_Your task:_ Emit the exact text of every line from the line with "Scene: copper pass" to the line with "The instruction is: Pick", both ends included. No other output is expected.

_Given information:_
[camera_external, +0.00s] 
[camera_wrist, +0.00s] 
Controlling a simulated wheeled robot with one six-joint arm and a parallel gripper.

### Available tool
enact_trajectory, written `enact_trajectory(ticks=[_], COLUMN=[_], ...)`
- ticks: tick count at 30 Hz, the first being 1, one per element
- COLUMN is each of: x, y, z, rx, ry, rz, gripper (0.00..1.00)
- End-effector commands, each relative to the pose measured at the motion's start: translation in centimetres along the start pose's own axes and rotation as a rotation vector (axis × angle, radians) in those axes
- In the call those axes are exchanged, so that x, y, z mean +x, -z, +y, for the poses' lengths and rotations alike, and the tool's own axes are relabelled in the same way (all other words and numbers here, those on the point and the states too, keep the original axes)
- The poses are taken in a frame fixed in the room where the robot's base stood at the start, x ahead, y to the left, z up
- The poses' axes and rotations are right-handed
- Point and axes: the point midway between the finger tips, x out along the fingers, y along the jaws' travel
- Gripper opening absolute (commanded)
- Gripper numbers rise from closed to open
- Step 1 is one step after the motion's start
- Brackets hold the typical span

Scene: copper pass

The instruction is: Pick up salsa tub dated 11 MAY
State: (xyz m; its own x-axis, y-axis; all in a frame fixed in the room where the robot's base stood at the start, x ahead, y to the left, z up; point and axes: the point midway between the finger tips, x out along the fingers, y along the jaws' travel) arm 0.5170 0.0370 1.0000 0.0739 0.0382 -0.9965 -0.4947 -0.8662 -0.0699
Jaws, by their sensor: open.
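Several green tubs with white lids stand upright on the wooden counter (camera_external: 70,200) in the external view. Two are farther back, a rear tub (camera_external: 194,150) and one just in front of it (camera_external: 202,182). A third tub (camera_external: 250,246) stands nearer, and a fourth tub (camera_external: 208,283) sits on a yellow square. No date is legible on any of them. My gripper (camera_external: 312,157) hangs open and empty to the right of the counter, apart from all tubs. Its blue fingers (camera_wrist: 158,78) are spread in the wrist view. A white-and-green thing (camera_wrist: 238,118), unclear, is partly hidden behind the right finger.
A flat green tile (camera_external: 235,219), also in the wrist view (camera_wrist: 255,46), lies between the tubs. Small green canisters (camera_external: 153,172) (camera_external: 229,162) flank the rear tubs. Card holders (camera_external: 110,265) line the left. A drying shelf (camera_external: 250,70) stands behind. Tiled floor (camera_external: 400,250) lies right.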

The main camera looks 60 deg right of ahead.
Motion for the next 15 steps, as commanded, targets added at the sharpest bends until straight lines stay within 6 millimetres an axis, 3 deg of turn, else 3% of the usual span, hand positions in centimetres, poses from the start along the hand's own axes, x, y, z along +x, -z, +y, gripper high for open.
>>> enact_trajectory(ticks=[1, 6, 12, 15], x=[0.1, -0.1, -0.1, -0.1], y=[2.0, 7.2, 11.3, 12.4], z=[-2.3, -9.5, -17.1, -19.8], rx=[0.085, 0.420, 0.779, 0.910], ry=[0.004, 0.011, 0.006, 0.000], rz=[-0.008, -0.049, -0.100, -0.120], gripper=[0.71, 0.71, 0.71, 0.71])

_The solution:_
Scene: copper pass

The instruction is: Pick up salsa tub dated 11 MAY

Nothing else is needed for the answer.